━━━━━ PROVIDED DATA ━━━━━
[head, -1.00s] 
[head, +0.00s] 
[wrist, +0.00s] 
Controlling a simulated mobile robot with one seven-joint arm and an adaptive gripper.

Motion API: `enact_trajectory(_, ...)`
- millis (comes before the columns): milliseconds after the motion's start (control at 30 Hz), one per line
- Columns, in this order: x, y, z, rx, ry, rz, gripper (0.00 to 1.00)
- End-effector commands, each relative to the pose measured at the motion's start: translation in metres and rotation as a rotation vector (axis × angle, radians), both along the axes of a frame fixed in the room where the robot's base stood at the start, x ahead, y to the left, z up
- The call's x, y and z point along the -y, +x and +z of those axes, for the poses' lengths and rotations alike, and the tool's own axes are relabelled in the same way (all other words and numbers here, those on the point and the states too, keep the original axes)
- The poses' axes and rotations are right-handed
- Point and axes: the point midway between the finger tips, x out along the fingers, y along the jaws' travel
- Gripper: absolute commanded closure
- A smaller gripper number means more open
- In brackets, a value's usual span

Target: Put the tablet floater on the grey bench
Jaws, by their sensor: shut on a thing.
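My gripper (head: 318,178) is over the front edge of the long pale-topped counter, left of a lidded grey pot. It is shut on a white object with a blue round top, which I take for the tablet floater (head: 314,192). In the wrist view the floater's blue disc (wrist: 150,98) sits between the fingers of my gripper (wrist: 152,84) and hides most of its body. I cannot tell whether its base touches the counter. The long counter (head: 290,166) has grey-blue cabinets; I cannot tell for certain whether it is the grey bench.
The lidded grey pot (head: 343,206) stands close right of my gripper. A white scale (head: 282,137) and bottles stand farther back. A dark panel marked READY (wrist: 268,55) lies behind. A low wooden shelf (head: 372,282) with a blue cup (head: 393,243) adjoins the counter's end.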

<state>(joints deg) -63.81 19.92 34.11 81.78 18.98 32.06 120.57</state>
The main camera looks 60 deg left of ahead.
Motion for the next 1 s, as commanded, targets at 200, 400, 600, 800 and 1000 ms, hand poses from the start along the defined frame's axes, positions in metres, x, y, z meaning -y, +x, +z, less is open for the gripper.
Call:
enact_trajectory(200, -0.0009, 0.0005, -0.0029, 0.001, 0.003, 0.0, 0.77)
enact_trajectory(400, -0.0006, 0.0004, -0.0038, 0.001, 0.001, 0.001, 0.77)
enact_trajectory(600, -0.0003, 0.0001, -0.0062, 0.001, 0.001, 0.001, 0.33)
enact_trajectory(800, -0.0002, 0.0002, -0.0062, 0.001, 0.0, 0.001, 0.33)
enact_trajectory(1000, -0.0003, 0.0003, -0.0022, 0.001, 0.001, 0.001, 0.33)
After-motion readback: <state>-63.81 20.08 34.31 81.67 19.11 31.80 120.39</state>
━━━━━
## EXERCISE BRIEF
Only the lines from the start of the data to the line holding "- Columns, in" are wanted; return them exactly, both ends included.

## COMPLETE ANSWER
[head, -1.00s] 
[head, +0.00s] 
[wrist, +0.00s] 
Controlling a simulated mobile robot with one seven-joint arm and an adaptive gripper.

Motion API: `enact_trajectory(_, ...)`
- millis (comes before the columns): milliseconds after the motion's start (control at 30 Hz), one per line
- Columns, in this order: x, y, z, rx, ry, rz, gripper (0.00 to 1.00)

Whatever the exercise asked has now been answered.